* **SHORT TASK**: Output only the span of lines that begins at the line containing "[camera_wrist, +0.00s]" and ends at the last line of the data, both included, exactly as they appear.

-- start MATERIAL --

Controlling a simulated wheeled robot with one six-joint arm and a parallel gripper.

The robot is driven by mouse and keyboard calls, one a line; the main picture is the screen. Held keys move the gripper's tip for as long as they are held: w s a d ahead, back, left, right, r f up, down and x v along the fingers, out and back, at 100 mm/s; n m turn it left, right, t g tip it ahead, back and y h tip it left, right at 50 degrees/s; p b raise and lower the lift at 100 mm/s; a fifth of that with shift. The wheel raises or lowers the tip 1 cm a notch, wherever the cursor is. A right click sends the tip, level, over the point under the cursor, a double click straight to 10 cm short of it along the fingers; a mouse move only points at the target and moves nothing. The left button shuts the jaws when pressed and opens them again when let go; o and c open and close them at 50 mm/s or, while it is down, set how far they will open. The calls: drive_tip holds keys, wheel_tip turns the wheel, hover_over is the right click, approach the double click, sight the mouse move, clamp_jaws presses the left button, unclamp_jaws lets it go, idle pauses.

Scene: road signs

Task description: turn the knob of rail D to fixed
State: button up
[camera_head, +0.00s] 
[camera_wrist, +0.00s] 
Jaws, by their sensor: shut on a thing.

-- end MATERIAL --

* **RESULT OF THE EXERCISE**:
[camera_wrist, +0.00s] 
Jaws, by their sensor: shut on a thing.

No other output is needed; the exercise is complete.